Friday, November 30, 2007

Baker's Marks

I ran across a link about baker's marks, used to identify the baker that created the loaf in medieval times. Like a moth to a flame, I'm feeling the need to create my own. The writer of the article had theirs made out of silver, I'm thinking that I'll try ceramics for my first try. Clay and a glaze just might do the job.

Here is the link.

Thursday, November 29, 2007

Fridge Bread, Loaf 2

Sorry, no pictures of the second loaf. I proofed it for about 2 hours, so it spread out a bit. The loaf didn't taste bad, but I wasn't thrilled with the results. I think part of what works about the method is that the cold dough holds it's shape better. I'll try it again sometime, with some wheat and high gluten flour for the loaf, to see if I can make something with a bit more fluff.

Commerical Focaccia Dough Article

An article about how to make a huge amount of focaccia bread. I've never made more than 15 lbs of dough at one time.

Wednesday, November 28, 2007

Fridge Bread Loaf One



The first loaf turned out pretty good, although a bit denser than I usually do my bread. I think that the fridge bread has some more experimentation in it. I have one more loaf to make later, which I will proof longer to see how that works. After that, it's playing with different types of flour and proof times. I admit, I like the convenience.

Friday, November 23, 2007

another no knead bread

This is an archive of an article in a Buffalo paper, for a style of no knead bread I may play with at some point.,+no+knead+bread&hl=en&ct=clnk&cd=1&gl=us

Essentially (after I halved and converted it to weight measurements) 1 lb flour, 2 teaspoons yeast, 1.5 teaspoons salt, and 12 oz (1.5 cups) water, mix with a spoon (will be about the consistency of biscuit dough), proof 2-3 hours, then fridge. When ready to bake, pull off a hunk (about half what I made, since I halved it and it's supposed to make about 4 loaves at full recipe volume), lightly flour and form into a ball, proof 40 minutes at room temp, bake on a pizza stone at 450 for 30 minutes.

I've made the dough, tonight I'll actually bake it. It says that it's good for 2 weeks in the fridge.

Monday, November 12, 2007

5 lb loaf.

From June 2007, multiple posts from my personal journal leading up to the making of the 5 lb loaf.
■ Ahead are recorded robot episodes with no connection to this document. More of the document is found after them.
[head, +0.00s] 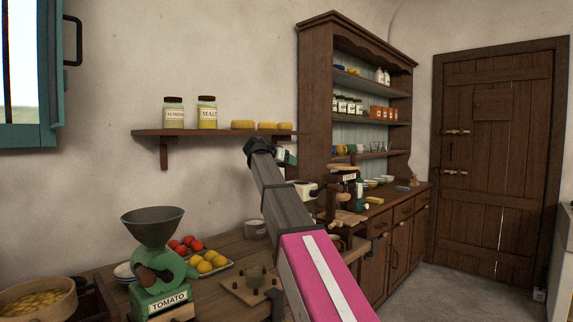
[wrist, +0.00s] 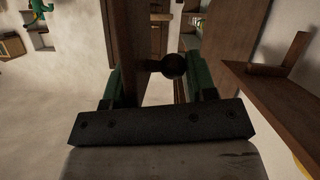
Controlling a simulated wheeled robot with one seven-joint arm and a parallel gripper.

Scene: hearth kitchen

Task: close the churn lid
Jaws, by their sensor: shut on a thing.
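A brown wooden board with a dark round knob (wrist: 174,66) on a short stem shows in the wrist view; it looks like the churn lid (wrist: 128,45), seen nearly edge-on. My gripper (wrist: 155,80) has its green fingers on either side of the board and knob and is shut on the lid. In the head view, a brown wooden piece with a white label, apparently the churn (head: 343,217), stands just past my arm at the table's right end. My arm hides part of it, and the contact with the lid is not clear there.
A shelf with jars (head: 207,112) is above. A dresser (head: 318,100) stands behind. The floor (head: 455,275) at right is clear.

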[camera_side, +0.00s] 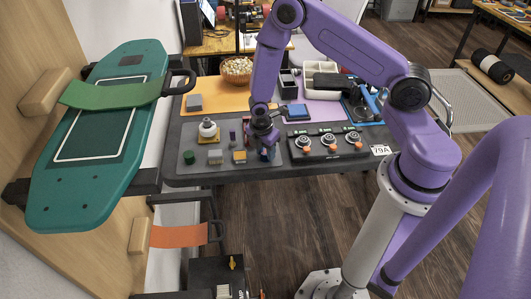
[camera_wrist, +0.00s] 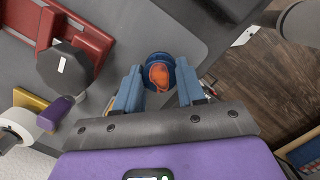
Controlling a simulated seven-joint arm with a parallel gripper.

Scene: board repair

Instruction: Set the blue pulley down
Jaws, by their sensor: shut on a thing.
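The blue pulley (camera_wrist: 153,58) is round with an orange-red centre. In the wrist view it sits between the two fingertips of my gripper (camera_wrist: 159,88), which is shut on it. In the side view my gripper (camera_side: 265,142) points down near the front of the dark worktable (camera_side: 200,180), over the right part of the grey mat. A small blue part of the pulley (camera_side: 268,154) shows below the fingers there. Whether it touches the surface is hard to tell.
A black panel (camera_side: 318,153) with several dials stands just right of my gripper. The table's front edge is close.

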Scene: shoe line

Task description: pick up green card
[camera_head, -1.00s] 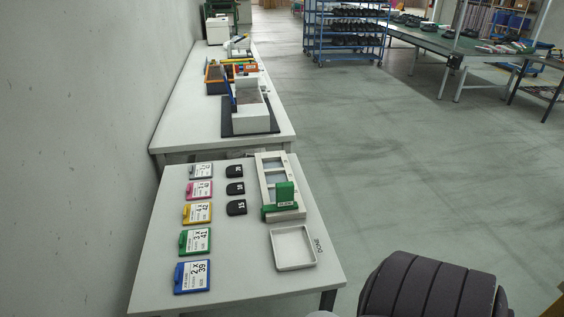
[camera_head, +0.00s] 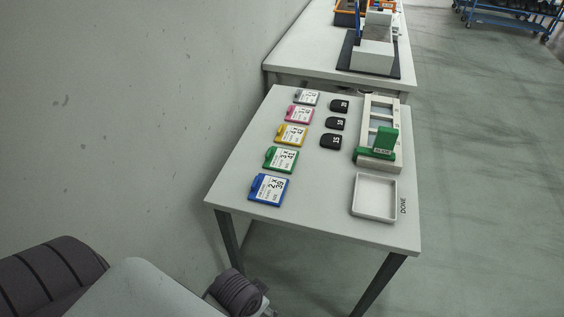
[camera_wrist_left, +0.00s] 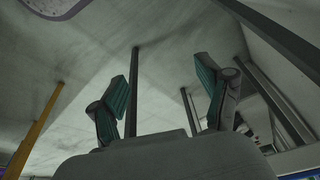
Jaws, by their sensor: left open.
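The green card (camera_head: 281,159) lies flat on the white table (camera_head: 319,208), in the column of cards along its left side, between the yellow card (camera_head: 292,136) and the blue card (camera_head: 269,188). It has a white label with black print. In the head view my left arm comes in at the lower left, below the table; its fingers do not show there. In the left wrist view my left gripper (camera_wrist_left: 164,100) is open and empty, with floor and table legs behind it. The card is not visible in that view. My right gripper is in neither view.
A pink card (camera_head: 299,114) and a grey card (camera_head: 306,97) lie farther back. Black tags (camera_head: 331,142) sit beside them. A white frame with a green block (camera_head: 383,143) and an empty white tray (camera_head: 374,196) are at the right. A wall is left of the table.

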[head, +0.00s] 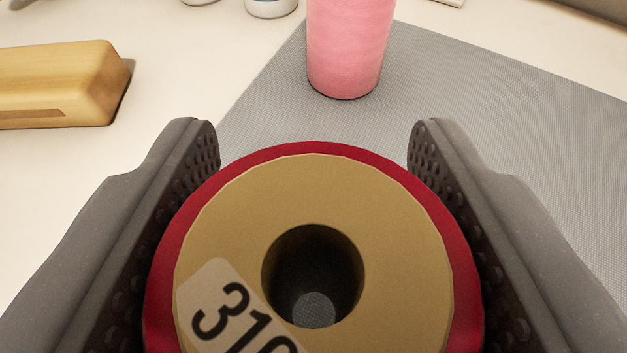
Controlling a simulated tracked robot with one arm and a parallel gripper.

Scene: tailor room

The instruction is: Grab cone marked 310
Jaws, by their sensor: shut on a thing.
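The cone marked 310 (405,225) is at the bottom centre of the head view. I see its tan end face with a dark central hole, a label reading 310, and red thread around the rim. My gripper (314,140) has one finger on each side of the cone and is shut on it. The cone's lower part is hidden below the frame edge and under its own end face. Through the hole a bit of grey surface shows, and I cannot tell how far the cone is above it.
A pink cone (348,45) stands on the grey mat (500,120) just beyond my gripper. A wooden block (60,82) lies on the white table (210,70) at the left. The mat to the right is clear.

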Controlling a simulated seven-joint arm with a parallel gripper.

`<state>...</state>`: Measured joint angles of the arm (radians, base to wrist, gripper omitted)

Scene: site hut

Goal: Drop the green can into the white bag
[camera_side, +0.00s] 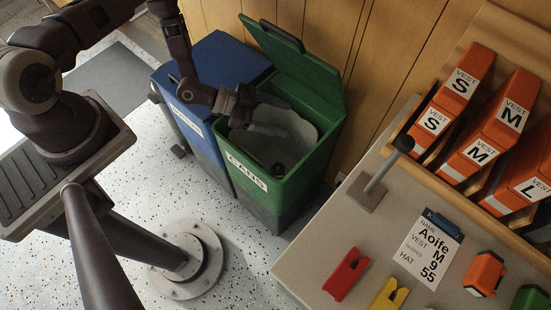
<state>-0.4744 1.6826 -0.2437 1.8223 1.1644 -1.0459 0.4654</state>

I'm also going to attempt a single 5 lb loaf probably tomorrow, which requires the two batches of preferment increased from Alton Brown's recipe by 50% (or just a third batch, now that I do the math. Whatever.) But the preferment will go into two separate 2.5 lb batches of dough (the max my mixer can handle without emotional trauma) which I will combine into a single lump for proofing and shaping. I'll probably use my pizza stone for it since it may be wider than my sheet pans, so a parchment covered pizza peel will by the oven delivery system. It may actually fit on a cookie sheet, but I can't mentally calculate the second proof diameter. Bake time should be interesting, good thing I have a probe thermometer to check interior temp, and I suspect I'll have to use foil to stop crust browning towards the end. Those huge slices should make kickass panini sandwiches.

Someone on pointed to the site, so I checked it out and decided to dive into no knead bread just one more time. There is something very zen about the idea of just stirring the dough and letting time do the work for you, but my luck with no knead has been mediocre at best.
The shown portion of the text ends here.